Advantages to explicit streams: You always know where the I/O is coming
from (going to) instead of relying on the kindness of strange routines
that might have switched streams before you got called. The overhead
for a fixed number of parameters may be less than for "lexprs."
Advantages to implicit streams: You write less. The overhead in
checking the legitimacy of a stream is paid once, at stream-selection
time, rather than every time you refer to the stream in a READ or PRINT
statement. If you DO specify a stream, then presumably the current
stream has to be saved and restored around your call; i.e., there's
a penalty for being explicit when the default is to be implicit.
The plan is to one day make the stream argument be optional for
most of the I/O procedures which take a final stream argument. The
stream argument would default to (STANDARD-INPUT) or (STANDARD-OUTPUT),
so that (PRINT X) would reliably mean the same thing as
(PRINT X (STANDARD-OUTPUT)) [modulo shadowings of the names PRINT and
STANDARD-OUTPUT, of course].
This change will happen when it can be implemented efficiently. Calling
"lexprs" is not more expensive than calling anything else, but entering
them usually causes the rest-argument to be consed in the heap, which is
not good. Internally, everything will remain explicit, since global
state almost always leads to awful bugs, and I don't think there are any
particular performance advantages. There is still some of this lurking
around in the implementation, however, and I eliminate it whenever I get
an opportunity. I have regretted using global state (i.e. BIND and SET)
each time I have done so.
This is different from what you suggest because it reduces the implicit
case to the explicit one and not vice-versa, which I think would be
a mistake. It would NOT be the case that (PRINT X STREAM) was the
same as (BIND (((STANDARD-OUTPUT) STREAM)) (PRINT X)).
Etc.

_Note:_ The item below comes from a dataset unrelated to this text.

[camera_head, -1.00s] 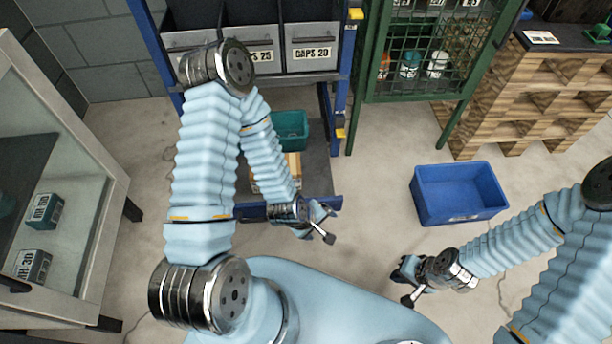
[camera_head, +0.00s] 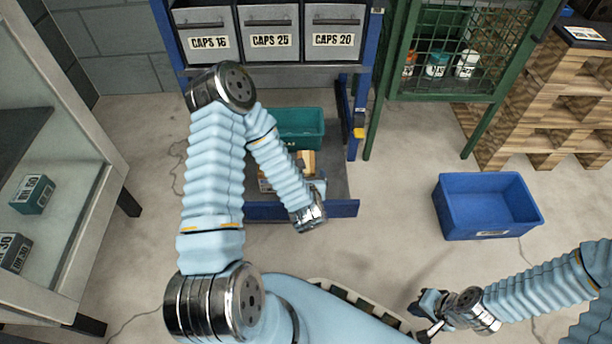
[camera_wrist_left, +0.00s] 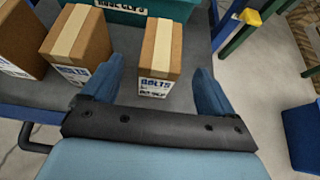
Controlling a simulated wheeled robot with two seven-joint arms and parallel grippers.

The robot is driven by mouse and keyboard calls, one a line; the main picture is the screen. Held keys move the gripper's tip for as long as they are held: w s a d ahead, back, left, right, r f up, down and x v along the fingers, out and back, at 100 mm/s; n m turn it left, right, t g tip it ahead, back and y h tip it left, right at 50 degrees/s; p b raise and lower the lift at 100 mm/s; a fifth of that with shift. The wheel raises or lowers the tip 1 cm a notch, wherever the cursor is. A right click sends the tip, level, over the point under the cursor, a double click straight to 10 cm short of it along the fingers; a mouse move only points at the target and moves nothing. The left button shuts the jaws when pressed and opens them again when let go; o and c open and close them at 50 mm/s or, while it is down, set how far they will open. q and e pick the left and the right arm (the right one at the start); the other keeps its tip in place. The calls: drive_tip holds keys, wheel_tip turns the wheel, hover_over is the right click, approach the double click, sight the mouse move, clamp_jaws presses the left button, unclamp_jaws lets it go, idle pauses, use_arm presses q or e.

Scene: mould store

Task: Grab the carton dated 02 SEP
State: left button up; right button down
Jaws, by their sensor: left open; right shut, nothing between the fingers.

Of course, this applies to other global/local issues as well,
such as input/output radix for numbers, where T takes the implicit
I don't quite understand this, since there is no released way for users
to manipulate the i/o radices. The plan for the future is to make a
radix be a component of read-tables. Note that read-tables are never
implicit in the way you suggest either, since they are always either
explicitly passed to READ-OBJECT or fetched from the stream by READ's
default method before it calls READ-OBJECT.
As far as I know, all of the system's global state is, at least in
theory, confined to the stream and user interface switches
foo-INPUT/OUTPUT, REPL-foo, and a few peripheral others. I will do
everything I can to eliminate RECKLESSNESS, which I believe can be made
at least lexical if not explicit.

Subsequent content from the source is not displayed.